Uma conversa sobre O Dilema das Redes


Invasão de privacidade não é um assunto que começou a ser discutido ontem. Há 71 anos, George Orwell já debatia a respeito com o lançamento do clássico 1984, no qual o Grande Irmão observava a todos. De lá para cá, nós vimos tudo acontecer – os computadores, a internet e toda a tecnologia que surgiu em meio a isso –, e achamos tudo incrível. É, de fato, impressionante. Podemos conversar em tempo real com pessoas do mundo todo, fazer compras sem sair de casa, aprender coisas sem gastar um centavo sequer. Qualquer um que disser que a internet trouxe apenas malefícios está errado.

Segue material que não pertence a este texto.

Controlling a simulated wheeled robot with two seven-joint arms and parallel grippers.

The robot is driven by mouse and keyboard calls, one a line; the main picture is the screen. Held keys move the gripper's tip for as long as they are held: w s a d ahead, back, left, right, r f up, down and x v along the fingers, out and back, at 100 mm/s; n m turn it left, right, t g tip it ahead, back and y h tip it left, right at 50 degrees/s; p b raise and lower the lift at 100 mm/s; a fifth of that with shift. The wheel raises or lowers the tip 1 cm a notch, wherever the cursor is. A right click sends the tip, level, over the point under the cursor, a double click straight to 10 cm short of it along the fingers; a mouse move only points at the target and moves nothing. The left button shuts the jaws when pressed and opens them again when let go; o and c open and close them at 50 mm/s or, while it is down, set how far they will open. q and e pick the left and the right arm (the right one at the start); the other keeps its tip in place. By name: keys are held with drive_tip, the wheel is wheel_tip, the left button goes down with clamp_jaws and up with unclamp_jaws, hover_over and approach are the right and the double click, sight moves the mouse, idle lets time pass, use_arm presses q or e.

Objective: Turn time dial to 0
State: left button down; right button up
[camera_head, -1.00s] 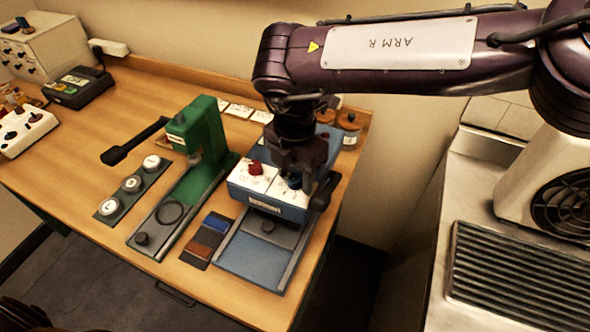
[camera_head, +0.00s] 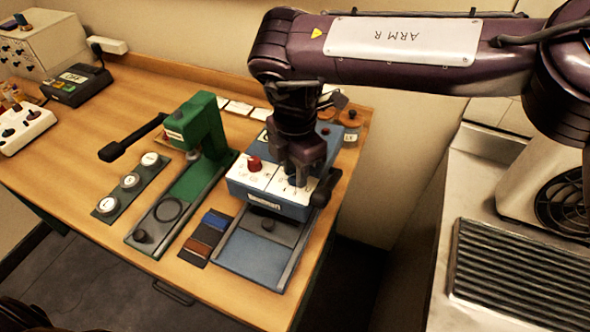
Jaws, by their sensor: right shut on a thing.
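A blue machine (camera_head: 262,204) with a white top panel stands at the right of the wooden table. A red dial (camera_head: 254,163) sits on the left part of the panel. A dark blue dial (camera_head: 294,181) sits on the right part, directly under my right gripper. My right gripper (camera_head: 297,178) points down from above, its fingers closed around the dark blue dial. The fingers cover part of that dial and its markings, and I cannot read its setting. My left gripper is not in view.
A green press (camera_head: 197,150) with a black lever stands left of the machine. A strip with round gauges (camera_head: 130,181) lies further left. Jars (camera_head: 350,121) stand behind my right gripper. A metal grille (camera_head: 520,270) is at the far right.

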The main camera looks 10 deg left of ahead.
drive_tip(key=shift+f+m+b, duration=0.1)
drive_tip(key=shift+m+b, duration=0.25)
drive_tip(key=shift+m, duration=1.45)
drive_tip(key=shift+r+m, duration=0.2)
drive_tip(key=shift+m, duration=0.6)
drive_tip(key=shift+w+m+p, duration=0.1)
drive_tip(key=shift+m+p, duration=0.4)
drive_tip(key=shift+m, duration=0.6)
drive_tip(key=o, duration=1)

Contudo, não podemos nos deixar cegar pela luz e esquecer de que há, também, a escuridão.

O Dilema das Redes
 é um documentário da Netflix, dirigido por Jeff Orlowski, e coloca as redes sociais em confronto com o nosso mundo de hoje. Os pontos de vista e as informações apresentadas são trazidas por pessoas que já trabalharam em empresas como grandes no setor de tecnologia, como Google, Firefox, YouTube, Facebook, Instagram, Twitter, etc., e essas visões se intercalam com uma história de ficção que mostra um lado mais extremo do impacto negativo das redes sociais na vida de cidadãos comuns.

Por pouco mais de uma hora e meia, ficamos presos nesse mundo de informações sobre nós mesmos e chocados com o quanto o simples uso das redes sociais tem impactado a vida de bilhões de pessoas, inclusive você e eu. Dessa forma, decidi pincelar alguns pontos que o documentário apresenta e que deveriam ser amplamente discutidos, mas ainda não são, pelo menos não o suficiente.

“Existem apenas duas indústrias que chamam seus clientes de usuários: a de drogas e a de software.”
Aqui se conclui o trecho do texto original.